* **SET PROBLEM**: All lines from the one containing "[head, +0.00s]" through the last line of the listing below are to be copied exactly. Exclude the pictures.

** start DATASET EXCERPT **

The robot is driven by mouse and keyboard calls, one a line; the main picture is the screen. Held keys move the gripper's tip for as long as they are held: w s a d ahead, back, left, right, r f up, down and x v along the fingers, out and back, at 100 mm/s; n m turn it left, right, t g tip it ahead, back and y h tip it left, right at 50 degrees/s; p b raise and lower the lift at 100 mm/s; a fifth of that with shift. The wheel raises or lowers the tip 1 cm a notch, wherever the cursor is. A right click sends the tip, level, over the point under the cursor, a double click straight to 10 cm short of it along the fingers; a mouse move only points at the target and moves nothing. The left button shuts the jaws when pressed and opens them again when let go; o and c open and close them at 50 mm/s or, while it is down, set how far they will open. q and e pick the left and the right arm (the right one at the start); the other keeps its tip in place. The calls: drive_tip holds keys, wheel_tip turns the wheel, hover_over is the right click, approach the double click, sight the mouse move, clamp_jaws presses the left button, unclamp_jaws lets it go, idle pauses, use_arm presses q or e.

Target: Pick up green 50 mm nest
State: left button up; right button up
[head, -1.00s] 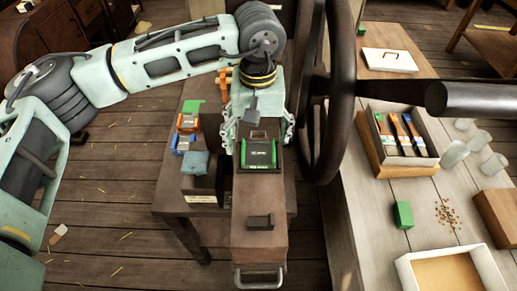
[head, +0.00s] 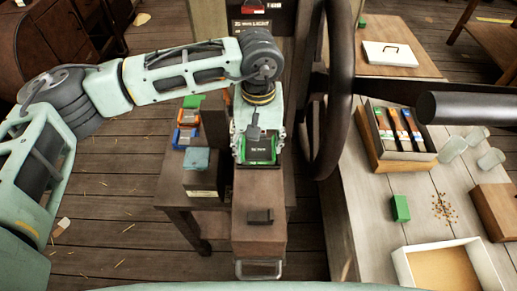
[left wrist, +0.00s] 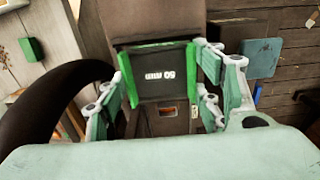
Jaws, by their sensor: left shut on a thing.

** end DATASET EXCERPT **

* **THE OUTPUT**:
[head, +0.00s] 
[left wrist, +0.00s] 
Jaws, by their sensor: left shut on a thing.

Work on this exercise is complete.